--- Begin Recorded information ---

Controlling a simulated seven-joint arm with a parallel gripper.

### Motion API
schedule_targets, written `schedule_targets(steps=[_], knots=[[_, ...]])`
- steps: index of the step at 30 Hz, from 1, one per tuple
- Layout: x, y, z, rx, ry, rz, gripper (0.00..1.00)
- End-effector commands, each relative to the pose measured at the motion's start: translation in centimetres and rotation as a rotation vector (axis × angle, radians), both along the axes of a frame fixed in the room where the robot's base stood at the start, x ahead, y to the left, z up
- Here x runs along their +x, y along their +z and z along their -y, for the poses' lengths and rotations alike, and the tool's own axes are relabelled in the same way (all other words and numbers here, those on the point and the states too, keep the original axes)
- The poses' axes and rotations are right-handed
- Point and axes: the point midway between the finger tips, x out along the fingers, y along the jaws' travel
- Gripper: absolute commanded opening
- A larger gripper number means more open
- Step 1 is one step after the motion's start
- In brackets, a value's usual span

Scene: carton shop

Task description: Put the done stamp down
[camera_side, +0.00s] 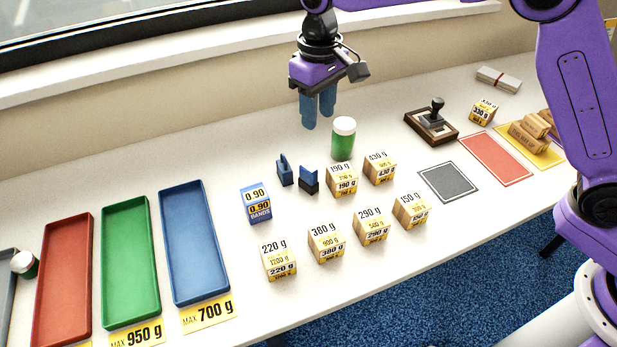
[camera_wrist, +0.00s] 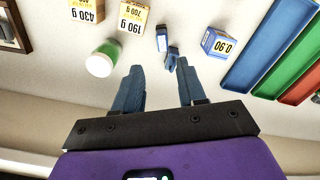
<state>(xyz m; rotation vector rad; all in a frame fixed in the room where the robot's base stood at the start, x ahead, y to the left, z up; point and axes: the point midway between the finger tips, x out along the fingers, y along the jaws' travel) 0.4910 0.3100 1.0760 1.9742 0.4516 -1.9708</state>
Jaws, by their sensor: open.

--- End Recorded information ---

Exercise: Using the data above, print every line exactly, omitting pictures.

Final result:
Controlling a simulated seven-joint arm with a parallel gripper.

### Motion API
schedule_targets, written `schedule_targets(steps=[_], knots=[[_, ...]])`
- steps: index of the step at 30 Hz, from 1, one per tuple
- Layout: x, y, z, rx, ry, rz, gripper (0.00..1.00)
- End-effector commands, each relative to the pose measured at the motion's start: translation in centimetres and rotation as a rotation vector (axis × angle, radians), both along the axes of a frame fixed in the room where the robot's base stood at the start, x ahead, y to the left, z up
- Here x runs along their +x, y along their +z and z along their -y, for the poses' lengths and rotations alike, and the tool's own axes are relabelled in the same way (all other words and numbers here, those on the point and the states too, keep the original axes)
- The poses' axes and rotations are right-handed
- Point and axes: the point midway between the finger tips, x out along the fingers, y along the jaws' travel
- Gripper: absolute commanded opening
- A larger gripper number means more open
- Step 1 is one step after the motion's start
- In brackets, a value's usual span

Scene: carton shop

Task description: Put the done stamp down
[camera_side, +0.00s] 
[camera_wrist, +0.00s] 
<state>(xyz m; rotation vector rad; all in a frame fixed in the room where the robot's base stood at the start, x ahead, y to the left, z up; point and axes: the point midway between the finger tips, x out along the fingers, y along the jaws' travel) 0.4910 0.3100 1.0760 1.9742 0.4516 -1.9708</state>
Jaws, by their sensor: open.

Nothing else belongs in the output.